There is enormous surprise in seeing an angelic being strong enough to roll away an enormously heavy tombstone and a tomb that was supposed to be filled that is now perfectly empty. The women have nothing in their belief system to make meaning out of this. What happened that first Easter morning was entirely new.
As they ran back to tell the other disciples, I bet their minds were swirling. They were full of fear and joy and they didn’t know which one of those emotions was right. Could it be that both were right, both at the same time?
It is morning in a new land. A land where the normal categories of heaven-up-there and earth-down-here no longer exist.
On this Easter morning, we come together to claim that Jesus has been raised from the dead, we claim that life can no longer be bound by death—that the divisions that keep heaven away from earth are no longer there.
More than a stone has been rolled away. What happens on Easter rolls away all the divisions between heaven and earth. There is no longer “up there” and “down here”. With the resurrection of Jesus, God has claimed every space as heavenly space.
As the 2 women ran to tell the men what they had seen, with both fear and joy pulsing through their bodies, Jesus meets them.
It is not his spirit that greets them. It is not some apparition, but their Lord himself. The women fall to the ground in praise and wrap their arms around his feet. Then Jesus says to them,
Don’t be afraid. Go and tell my brothers that I am going into Galilee.
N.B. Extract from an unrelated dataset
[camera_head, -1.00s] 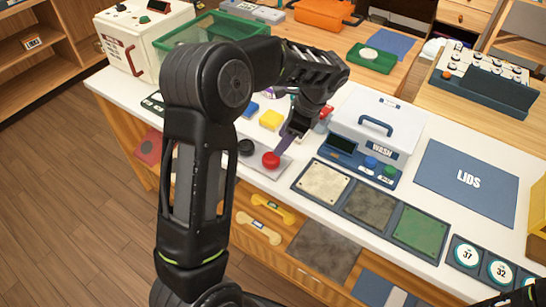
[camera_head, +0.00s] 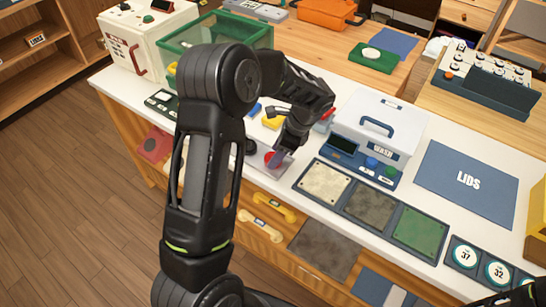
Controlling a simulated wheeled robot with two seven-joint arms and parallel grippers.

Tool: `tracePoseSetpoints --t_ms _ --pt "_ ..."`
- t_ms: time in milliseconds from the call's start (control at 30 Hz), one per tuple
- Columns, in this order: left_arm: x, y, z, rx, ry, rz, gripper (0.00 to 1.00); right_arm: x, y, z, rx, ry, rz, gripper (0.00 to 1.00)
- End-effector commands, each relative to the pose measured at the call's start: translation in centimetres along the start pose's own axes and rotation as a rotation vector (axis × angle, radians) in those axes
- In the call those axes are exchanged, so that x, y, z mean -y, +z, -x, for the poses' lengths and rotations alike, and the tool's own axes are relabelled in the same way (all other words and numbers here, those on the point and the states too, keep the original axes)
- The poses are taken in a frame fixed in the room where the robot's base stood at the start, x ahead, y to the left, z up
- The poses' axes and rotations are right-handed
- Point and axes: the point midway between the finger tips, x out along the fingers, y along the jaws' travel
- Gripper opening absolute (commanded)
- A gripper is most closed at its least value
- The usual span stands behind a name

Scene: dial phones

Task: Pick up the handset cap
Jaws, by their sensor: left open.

They will see me there.
Jesus meets us were we are and he says to us that we will see him—but we need to go. We cannot stay here. Jesus is out there beyond us, ahead of us. We will find him in those spaces where he is calling us to go—out into a new land where he is alive. Out into a world that has been renewed by the news of an empty tomb. There we will see him—in an earth that is now crammed with heaven.
Run and tell the others!
It is morning in a new land!
All praises to the One who made it all and finds it beautiful.
Alleluia! He is risen! He is risen indeed! Amen.